Ainsi qu’il a été dit, l’œuvre de Djabir était devenue le concept cosmogonique de l’Islam éclairé : finalement, sous les Caliphes Fatimites, qui avaient tous reçu l’Initiation aux Mystères des Sciences Antiques, l’Alchimie pénétra jusqu’au trône : ni avant, ni après – même pas à la fin de l’époque hellénistique – l’Alchimie n’atteignit un tel prestige. Le choc ainsi produit par ce prestige sur l’esprit affamé européen fut immense et, en dépit des moqueries et des “progrès de la science”, ce prestige nous influence toujours, même si certains d’entre nous rougissent de l’admettre.

Lors du début du déclin de l’Islam après les invasions mongoles, les gardiens de la Tradition alchimique musulmane se mirent à la recherche des personnes qualifiées auxquelles ils pourraient confier le secret de leur technique.

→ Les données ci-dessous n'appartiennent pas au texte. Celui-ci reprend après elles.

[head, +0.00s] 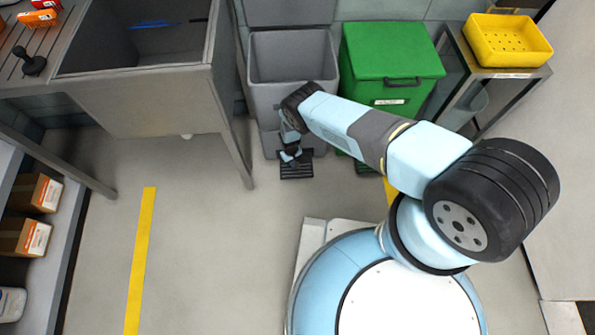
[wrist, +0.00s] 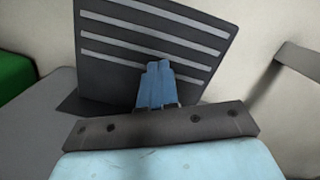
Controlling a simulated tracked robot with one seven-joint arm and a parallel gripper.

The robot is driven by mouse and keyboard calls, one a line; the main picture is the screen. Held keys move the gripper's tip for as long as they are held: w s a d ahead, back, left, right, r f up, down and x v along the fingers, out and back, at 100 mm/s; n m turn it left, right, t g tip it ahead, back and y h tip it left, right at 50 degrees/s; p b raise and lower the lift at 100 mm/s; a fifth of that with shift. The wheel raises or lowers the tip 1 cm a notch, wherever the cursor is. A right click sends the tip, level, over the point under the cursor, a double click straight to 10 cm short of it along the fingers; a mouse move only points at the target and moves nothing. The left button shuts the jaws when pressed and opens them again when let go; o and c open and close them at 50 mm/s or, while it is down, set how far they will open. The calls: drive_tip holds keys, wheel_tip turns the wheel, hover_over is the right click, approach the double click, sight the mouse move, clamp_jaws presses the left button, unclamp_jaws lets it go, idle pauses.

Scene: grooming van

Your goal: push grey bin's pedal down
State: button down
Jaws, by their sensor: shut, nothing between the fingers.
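The grey bin (head: 262,100) stands between the tub bench and the green bin in the head view. Its lid (head: 290,12) stands raised at the back and its inside shows open. Its dark ribbed pedal (head: 297,173) sticks out at the front near the floor. The pedal also fills the upper middle of the wrist view (wrist: 125,50), with pale stripes across it. My gripper (head: 290,157) is at the pedal, pointing down, with its blue fingers (wrist: 158,68) shut and empty over the pedal's surface. I cannot tell how firmly the tips touch.
The green bin (head: 392,50), lid shut, stands right of the grey bin. A steel tub bench (head: 150,100) with a leg (head: 237,160) is close on the left. A yellow basket (head: 508,40) sits on a stand at right. Open floor (head: 200,240) lies in front.

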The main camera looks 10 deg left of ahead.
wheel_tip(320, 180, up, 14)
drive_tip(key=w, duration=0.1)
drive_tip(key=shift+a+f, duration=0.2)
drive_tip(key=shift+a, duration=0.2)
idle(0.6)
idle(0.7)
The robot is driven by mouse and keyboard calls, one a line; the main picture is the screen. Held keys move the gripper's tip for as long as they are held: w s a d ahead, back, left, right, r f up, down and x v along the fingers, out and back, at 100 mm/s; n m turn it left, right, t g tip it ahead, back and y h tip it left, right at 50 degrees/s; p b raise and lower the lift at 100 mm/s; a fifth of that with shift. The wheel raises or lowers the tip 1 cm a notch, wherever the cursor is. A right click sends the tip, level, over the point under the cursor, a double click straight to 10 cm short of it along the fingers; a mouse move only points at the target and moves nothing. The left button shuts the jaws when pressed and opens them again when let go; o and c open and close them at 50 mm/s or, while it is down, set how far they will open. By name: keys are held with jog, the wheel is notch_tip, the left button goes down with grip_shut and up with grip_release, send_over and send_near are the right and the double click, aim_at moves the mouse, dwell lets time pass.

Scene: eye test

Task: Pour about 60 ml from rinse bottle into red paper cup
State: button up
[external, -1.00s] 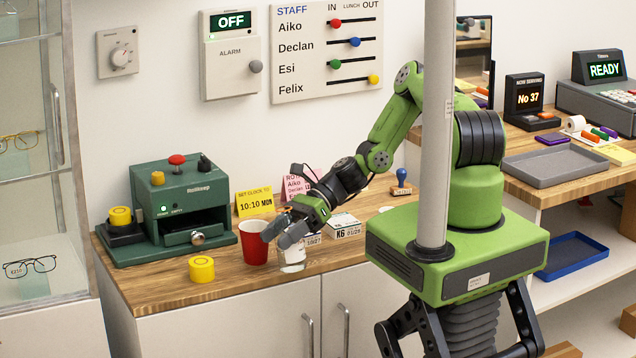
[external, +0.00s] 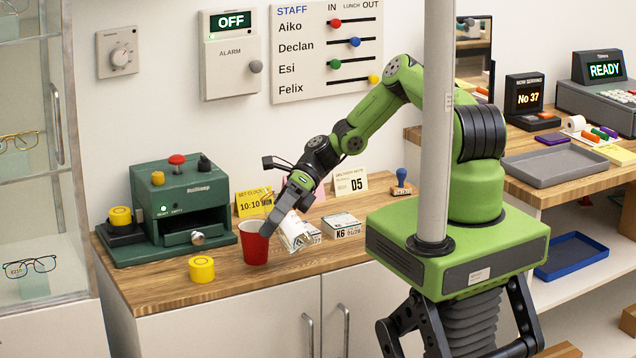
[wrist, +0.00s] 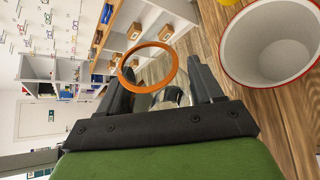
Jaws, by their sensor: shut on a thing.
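The red paper cup (external: 254,247) stands upright on the wooden counter. In the wrist view its pale inside (wrist: 270,45) shows at the right, with no liquid that I can make out. My gripper (external: 278,214) is shut on a clear bottle (external: 296,234), which I take to be the rinse bottle. It is held off the counter, tilted, just right of the cup. In the wrist view its round orange rim (wrist: 174,67) shows between the fingers, apart from the cup. A finger partly hides the bottle and cup edge in the external view. No stream is visible.
A green stamping machine (external: 178,205) stands left of the cup, and a yellow roll (external: 201,269) lies in front of it. A yellow card (external: 250,203) stands behind the cup. A small white K6 box (external: 343,227) sits right of the bottle. The counter's front is mostly clear.

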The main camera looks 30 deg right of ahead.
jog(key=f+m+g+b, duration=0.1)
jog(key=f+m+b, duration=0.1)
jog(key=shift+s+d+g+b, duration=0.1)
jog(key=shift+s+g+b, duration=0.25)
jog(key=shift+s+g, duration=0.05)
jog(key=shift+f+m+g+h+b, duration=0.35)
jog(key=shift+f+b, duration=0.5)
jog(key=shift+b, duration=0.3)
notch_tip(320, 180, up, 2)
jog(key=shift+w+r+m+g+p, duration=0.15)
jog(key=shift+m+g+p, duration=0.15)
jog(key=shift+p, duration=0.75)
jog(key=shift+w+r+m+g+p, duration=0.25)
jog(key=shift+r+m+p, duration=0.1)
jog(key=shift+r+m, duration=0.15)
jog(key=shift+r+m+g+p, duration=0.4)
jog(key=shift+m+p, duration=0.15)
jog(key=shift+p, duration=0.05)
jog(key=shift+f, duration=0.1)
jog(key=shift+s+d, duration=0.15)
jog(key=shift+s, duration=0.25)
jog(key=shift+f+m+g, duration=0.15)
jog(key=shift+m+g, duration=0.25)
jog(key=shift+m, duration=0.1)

Des contacts furent établis avec les Indes et l’Europe. L’histoire de Christian Rosencreuz est sans doute authentique jusqu’au certain point, mais les Rosicruciens de l’époque de la Réforme ont essayé (ainsi que l’a démontré l’auteur français Argos) d’appliquer des idées que leurs cerveaux ne pouvaient saisir, afin de satisfaire leurs mesquines intrigues personnelles, discréditant ainsi une Tradition qui avait espéré établir en Europe “l’Archi-Science” afin d’éviter l’esclavage technocratique à l’Humanité européenne.

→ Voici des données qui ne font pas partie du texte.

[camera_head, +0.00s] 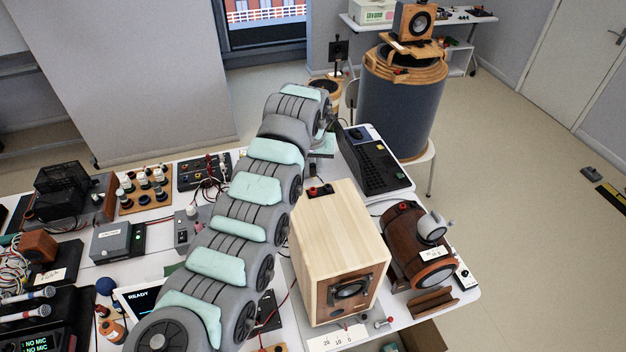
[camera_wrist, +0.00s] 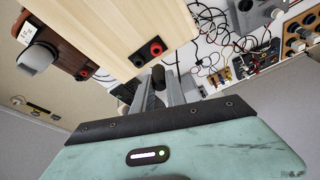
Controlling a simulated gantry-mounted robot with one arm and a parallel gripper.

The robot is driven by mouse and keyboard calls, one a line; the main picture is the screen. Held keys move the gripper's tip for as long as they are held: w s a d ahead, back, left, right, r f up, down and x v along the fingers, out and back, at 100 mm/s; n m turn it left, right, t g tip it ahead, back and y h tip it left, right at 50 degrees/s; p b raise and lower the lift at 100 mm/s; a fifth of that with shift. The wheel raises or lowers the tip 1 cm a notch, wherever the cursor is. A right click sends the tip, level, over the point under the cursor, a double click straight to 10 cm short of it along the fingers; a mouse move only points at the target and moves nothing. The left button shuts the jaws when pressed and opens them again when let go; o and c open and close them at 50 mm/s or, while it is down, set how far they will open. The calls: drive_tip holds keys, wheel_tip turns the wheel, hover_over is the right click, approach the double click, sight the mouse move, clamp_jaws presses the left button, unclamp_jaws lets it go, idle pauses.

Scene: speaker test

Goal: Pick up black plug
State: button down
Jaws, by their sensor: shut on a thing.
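My gripper (camera_wrist: 159,92) shows in the wrist view with its two grey fingers close together. They are shut on the black plug (camera_wrist: 158,76), a short dark cylinder that shows between the fingertips. The plug is apart from the pale wooden speaker box (camera_wrist: 110,40), whose red and black terminals (camera_wrist: 148,50) lie just beyond the fingers. In the camera_head view, my arm reaches over the table toward the back and largely hides the fingers.
In the camera_head view, the wooden speaker (camera_head: 332,235) stands at the table's right, beside a brown barrel-shaped device (camera_head: 402,238). A black console (camera_head: 376,160) is behind it. Loose cables (camera_wrist: 208,50) and banana-plug boards lie on the right in the wrist view.

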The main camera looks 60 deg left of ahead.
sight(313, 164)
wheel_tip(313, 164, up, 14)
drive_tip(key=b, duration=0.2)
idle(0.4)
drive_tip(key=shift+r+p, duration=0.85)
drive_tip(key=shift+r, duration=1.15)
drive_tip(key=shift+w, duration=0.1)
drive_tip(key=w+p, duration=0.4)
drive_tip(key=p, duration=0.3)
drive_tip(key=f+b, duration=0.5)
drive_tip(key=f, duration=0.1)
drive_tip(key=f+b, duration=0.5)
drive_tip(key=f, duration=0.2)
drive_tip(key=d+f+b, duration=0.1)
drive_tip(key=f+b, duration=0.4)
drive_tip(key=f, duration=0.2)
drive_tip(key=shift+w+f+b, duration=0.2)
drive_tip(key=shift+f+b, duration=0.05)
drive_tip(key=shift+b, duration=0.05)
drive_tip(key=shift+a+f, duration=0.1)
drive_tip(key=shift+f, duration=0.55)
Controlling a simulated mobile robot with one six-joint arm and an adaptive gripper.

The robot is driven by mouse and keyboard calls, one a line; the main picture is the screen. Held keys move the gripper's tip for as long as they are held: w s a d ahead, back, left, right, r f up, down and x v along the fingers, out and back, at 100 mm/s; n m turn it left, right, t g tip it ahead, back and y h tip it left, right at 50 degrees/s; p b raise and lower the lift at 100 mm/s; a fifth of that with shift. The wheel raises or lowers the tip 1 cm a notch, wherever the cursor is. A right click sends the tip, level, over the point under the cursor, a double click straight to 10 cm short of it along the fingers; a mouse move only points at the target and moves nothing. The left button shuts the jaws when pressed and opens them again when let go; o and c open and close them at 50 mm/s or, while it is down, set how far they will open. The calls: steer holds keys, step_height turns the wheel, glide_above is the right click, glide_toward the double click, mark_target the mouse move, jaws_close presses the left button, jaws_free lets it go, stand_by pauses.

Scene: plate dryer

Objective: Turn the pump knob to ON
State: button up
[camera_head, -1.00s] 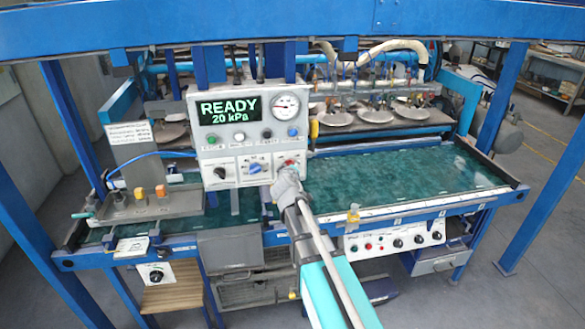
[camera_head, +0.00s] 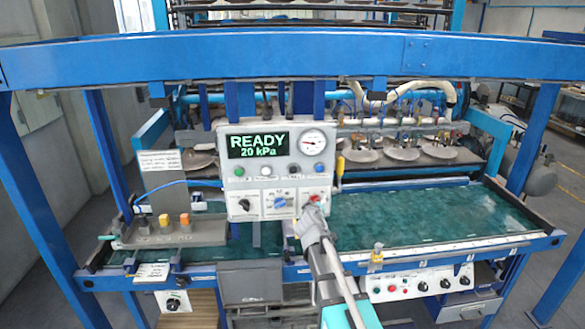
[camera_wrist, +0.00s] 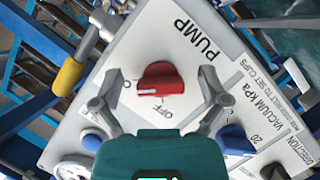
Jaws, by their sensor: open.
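The red pump knob (camera_wrist: 161,79) sits on the white control panel (camera_wrist: 150,40), under the label PUMP, in the wrist view. Its white mark is at its left end, towards a label starting with O that my left finger partly hides. The OFF label is below the knob. My gripper (camera_wrist: 160,92) is open, with one finger on each side of the knob and a gap to it on both sides. In the head view my gripper (camera_head: 313,213) is at the panel's lower right, just below the red knob (camera_head: 315,198). The display (camera_head: 258,145) reads READY, 20 kPa.
A blue vacuum knob (camera_wrist: 235,140) is right of the pump knob in the wrist view, beside my right finger. A yellow-and-grey part (camera_wrist: 72,72) is at the left. In the head view, a green bed (camera_head: 410,215) spreads right of the panel.

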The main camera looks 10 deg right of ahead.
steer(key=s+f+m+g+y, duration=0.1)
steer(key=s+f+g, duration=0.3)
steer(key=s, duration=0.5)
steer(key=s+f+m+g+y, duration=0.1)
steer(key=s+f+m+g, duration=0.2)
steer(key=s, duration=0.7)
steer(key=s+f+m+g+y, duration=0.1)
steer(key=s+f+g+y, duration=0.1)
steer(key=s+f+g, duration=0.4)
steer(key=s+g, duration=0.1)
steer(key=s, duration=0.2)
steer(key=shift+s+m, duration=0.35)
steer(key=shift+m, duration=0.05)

Notre dette est très grande envers les adeptes musulmans qui ne voulaient permettre aucune différence entre les croyances, les religions ou les races, pour demeurer dans la ligne de leur haute générosité spirituelle.

Il est possible que le renouveau d’intérêt pour l’Alchimie, dans le présent, soit capable de ramener l’âme européenne vers sa véritable origine, cet âge que Saint-Paul qualifia de “Plénitude du temps”, achevant la synthèse de la Science et de l’Existence (la vie), une synthèse qui est l’Archi-Science et résout le Mystère de l’Être.

 

 

 

[1] Article paru dans Initiation et Science, avril-juin 1956, pp. 10-13.